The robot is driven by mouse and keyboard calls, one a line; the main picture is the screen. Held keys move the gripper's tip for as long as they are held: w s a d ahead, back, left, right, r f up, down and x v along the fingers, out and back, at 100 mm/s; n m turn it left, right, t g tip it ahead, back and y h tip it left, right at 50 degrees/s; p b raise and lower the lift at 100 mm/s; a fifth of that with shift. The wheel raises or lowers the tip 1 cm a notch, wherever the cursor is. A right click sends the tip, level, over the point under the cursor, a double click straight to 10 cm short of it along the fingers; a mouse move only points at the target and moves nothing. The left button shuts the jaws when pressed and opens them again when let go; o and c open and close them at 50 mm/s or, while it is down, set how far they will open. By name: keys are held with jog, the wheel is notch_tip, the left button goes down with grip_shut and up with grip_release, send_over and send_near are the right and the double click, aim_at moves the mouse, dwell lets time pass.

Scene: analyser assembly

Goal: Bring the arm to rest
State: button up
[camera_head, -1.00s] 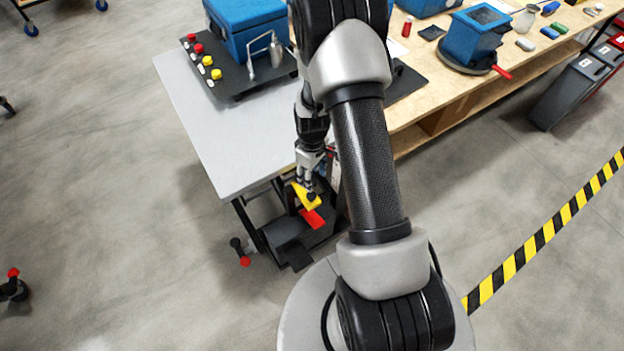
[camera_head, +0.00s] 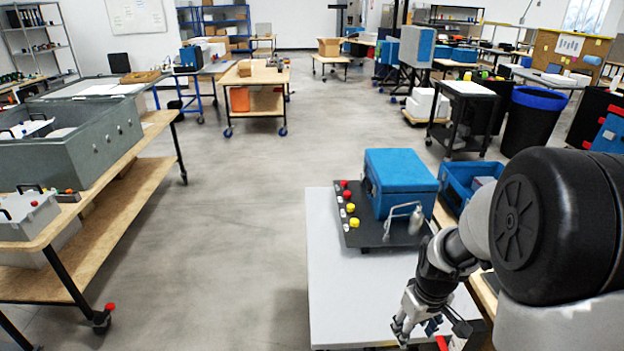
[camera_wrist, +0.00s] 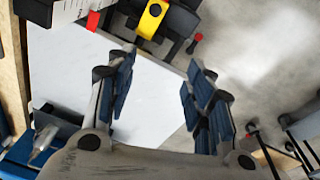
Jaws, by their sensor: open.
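My gripper (camera_head: 416,322) is over the front right part of the light grey table top (camera_head: 335,275), beside my large black and grey arm joints at the right. In the wrist view my gripper (camera_wrist: 158,85) has its two blue-padded fingers spread apart, with nothing between them but the pale table top (camera_wrist: 150,105) and floor beyond. A yellow part (camera_wrist: 152,18) lies past the fingertips at the top of the wrist view, apart from them. My arm hides part of the table's right side.
A blue analyser box (camera_head: 400,182) stands on a dark plate with red and yellow knobs. A blue open bin (camera_head: 458,190) is to its right. A long wooden bench (camera_head: 125,195) with grey tubs runs along the left. The floor (camera_head: 240,220) between is clear.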

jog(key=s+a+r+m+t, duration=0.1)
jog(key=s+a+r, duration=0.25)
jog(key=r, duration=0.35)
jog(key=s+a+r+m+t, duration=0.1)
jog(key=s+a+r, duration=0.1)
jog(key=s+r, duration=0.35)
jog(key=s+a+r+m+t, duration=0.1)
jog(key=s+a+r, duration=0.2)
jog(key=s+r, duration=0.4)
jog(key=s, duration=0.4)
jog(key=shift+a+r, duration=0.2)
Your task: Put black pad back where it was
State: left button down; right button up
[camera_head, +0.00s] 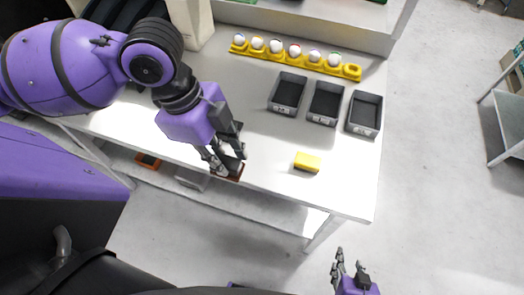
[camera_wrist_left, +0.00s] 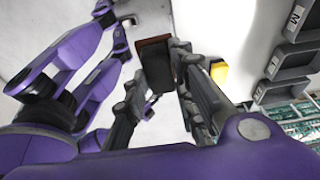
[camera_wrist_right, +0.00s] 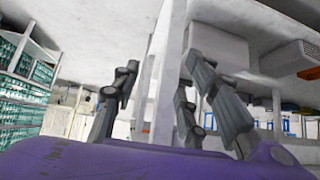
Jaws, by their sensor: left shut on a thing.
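The black pad (camera_wrist_left: 155,68), dark with a reddish-brown edge, is between the fingers of my left gripper (camera_wrist_left: 158,75) in the left wrist view. In the head view, my left gripper (camera_head: 226,160) is shut on it at the table's front edge. The pad's brown edge (camera_head: 231,178) shows below the fingers, which hide part of the pad. I cannot tell whether the pad touches the table. My right gripper (camera_head: 350,272) is open and empty, low in front of the table, and its spread fingers also show in the right wrist view (camera_wrist_right: 158,85).
A yellow block (camera_head: 307,162) lies on the table (camera_head: 262,150) right of my left gripper. Three grey bins (camera_head: 325,104) stand behind it. The table between gripper and block is clear.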

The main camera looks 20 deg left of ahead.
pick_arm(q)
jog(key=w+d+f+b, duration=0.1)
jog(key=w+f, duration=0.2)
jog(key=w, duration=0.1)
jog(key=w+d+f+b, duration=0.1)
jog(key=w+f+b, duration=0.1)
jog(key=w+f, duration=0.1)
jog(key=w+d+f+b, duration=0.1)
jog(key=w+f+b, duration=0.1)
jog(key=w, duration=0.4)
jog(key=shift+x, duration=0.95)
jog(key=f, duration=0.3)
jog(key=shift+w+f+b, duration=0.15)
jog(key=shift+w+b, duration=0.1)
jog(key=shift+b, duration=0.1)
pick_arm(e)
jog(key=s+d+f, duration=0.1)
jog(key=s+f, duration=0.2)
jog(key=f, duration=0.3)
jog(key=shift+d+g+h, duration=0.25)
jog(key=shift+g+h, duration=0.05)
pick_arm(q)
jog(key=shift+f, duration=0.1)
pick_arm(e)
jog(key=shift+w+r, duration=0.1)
☆ ☆ ☆
**Brief**
Each line of the material that holds the string "State" counts once; give the total alone.

**Finished task**
2